══ DATA SUPPLIED ══

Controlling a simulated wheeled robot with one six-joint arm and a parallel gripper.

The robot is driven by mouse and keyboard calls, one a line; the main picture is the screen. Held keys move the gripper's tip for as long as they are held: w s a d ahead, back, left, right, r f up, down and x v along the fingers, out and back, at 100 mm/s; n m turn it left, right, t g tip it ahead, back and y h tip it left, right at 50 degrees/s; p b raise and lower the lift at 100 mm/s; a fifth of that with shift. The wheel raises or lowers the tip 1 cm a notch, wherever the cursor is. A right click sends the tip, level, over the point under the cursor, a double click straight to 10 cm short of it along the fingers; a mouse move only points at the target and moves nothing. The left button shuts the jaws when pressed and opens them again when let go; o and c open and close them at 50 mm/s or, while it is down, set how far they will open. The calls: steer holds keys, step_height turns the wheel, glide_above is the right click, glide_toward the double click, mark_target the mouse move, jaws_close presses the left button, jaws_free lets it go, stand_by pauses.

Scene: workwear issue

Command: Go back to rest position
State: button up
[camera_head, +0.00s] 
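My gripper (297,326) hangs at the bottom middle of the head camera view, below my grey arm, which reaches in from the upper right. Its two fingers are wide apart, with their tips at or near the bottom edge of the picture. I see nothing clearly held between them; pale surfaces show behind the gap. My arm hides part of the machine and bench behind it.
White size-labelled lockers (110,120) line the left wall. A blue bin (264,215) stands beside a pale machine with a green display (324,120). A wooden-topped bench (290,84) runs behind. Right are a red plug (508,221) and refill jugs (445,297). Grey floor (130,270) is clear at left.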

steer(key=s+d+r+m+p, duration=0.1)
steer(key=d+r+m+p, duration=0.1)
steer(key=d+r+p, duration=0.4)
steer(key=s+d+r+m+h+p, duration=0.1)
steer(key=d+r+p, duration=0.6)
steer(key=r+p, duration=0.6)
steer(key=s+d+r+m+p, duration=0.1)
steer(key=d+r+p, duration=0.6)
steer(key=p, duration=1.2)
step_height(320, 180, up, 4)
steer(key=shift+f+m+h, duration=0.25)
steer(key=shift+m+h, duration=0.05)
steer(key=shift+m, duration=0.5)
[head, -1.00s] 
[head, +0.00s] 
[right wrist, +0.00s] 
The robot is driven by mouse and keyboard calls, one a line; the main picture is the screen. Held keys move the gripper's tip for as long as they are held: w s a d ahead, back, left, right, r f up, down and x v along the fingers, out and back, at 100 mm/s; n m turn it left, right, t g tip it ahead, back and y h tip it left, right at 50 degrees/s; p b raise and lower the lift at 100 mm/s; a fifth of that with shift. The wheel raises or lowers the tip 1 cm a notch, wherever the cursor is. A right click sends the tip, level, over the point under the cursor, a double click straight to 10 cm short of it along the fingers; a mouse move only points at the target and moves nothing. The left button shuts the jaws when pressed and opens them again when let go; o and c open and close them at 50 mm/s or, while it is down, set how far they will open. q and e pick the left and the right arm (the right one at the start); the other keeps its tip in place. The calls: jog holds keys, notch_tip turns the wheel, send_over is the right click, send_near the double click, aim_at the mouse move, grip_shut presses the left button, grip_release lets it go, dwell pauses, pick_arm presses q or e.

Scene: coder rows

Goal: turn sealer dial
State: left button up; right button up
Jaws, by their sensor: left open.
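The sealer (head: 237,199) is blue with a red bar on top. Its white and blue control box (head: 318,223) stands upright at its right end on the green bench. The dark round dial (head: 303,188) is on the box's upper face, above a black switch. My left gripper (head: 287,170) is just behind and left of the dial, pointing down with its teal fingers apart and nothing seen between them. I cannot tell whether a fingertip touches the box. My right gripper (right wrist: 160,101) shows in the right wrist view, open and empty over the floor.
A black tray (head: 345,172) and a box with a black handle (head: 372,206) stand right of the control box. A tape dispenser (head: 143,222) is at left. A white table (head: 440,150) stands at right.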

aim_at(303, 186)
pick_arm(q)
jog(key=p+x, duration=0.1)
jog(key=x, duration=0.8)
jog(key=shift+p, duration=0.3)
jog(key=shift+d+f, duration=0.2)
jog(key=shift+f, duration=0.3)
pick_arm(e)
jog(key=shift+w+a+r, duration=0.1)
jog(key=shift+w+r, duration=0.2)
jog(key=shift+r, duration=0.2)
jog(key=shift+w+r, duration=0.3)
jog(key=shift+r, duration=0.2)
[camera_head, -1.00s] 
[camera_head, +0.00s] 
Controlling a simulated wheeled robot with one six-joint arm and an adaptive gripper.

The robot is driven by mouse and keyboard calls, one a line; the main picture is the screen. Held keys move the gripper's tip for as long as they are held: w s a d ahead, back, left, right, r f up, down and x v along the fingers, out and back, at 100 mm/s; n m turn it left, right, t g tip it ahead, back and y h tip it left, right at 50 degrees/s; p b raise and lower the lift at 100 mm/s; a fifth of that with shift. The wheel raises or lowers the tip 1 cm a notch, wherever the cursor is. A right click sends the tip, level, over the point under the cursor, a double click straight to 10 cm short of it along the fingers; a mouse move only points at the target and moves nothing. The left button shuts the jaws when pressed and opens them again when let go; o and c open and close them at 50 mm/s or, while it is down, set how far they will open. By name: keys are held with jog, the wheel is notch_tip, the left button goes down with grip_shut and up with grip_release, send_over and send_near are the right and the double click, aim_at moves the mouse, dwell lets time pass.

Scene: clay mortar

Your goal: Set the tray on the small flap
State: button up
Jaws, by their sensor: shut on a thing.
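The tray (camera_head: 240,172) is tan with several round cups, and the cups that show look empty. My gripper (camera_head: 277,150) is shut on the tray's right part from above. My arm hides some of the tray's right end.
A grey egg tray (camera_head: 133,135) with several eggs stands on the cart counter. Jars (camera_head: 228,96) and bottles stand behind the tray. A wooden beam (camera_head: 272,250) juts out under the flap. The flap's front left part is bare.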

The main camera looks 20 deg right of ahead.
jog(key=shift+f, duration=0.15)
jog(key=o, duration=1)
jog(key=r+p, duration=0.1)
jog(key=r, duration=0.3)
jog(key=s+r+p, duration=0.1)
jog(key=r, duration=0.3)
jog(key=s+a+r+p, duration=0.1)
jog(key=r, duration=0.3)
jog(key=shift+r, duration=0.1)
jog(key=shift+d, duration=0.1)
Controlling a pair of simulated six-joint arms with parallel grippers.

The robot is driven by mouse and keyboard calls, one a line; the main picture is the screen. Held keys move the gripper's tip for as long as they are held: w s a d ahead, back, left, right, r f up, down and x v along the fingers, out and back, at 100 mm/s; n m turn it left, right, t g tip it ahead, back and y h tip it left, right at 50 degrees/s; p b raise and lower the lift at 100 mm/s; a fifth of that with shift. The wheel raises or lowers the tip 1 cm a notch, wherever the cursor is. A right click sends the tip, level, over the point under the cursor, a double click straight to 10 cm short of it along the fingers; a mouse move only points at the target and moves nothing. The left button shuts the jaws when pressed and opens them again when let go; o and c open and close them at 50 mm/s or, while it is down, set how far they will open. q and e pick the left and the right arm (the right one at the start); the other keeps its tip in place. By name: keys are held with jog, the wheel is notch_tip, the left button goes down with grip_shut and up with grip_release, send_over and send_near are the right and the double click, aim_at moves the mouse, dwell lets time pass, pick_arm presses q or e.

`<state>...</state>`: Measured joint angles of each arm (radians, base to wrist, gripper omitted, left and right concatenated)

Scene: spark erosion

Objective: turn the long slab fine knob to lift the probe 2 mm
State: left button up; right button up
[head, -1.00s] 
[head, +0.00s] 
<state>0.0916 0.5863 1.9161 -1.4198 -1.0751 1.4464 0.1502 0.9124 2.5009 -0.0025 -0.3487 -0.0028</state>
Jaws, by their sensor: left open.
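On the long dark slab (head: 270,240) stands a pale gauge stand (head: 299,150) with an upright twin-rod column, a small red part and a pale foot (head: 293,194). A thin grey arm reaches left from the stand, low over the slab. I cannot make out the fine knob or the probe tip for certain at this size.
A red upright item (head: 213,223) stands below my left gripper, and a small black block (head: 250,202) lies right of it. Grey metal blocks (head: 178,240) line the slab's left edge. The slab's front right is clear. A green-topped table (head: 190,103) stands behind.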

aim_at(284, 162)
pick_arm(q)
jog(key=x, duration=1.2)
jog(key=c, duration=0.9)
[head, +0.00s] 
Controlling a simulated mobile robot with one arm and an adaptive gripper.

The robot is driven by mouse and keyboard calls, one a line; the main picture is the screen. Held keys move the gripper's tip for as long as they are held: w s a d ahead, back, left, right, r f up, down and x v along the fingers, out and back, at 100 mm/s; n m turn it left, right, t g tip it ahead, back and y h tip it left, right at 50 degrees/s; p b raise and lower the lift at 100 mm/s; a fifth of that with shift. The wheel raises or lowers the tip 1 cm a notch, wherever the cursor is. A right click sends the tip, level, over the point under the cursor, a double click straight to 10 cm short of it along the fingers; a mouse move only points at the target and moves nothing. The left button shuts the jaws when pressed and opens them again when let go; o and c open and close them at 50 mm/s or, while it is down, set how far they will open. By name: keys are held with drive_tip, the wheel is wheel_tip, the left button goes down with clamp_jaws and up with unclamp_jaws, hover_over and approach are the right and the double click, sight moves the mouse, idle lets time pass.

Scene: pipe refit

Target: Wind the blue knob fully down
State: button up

═══

• [REQUIRED WORK]:
Find how many lines hold the string "simulated", and state that number alone.

• [SOLUTION TO THIS PROBLEM]:
4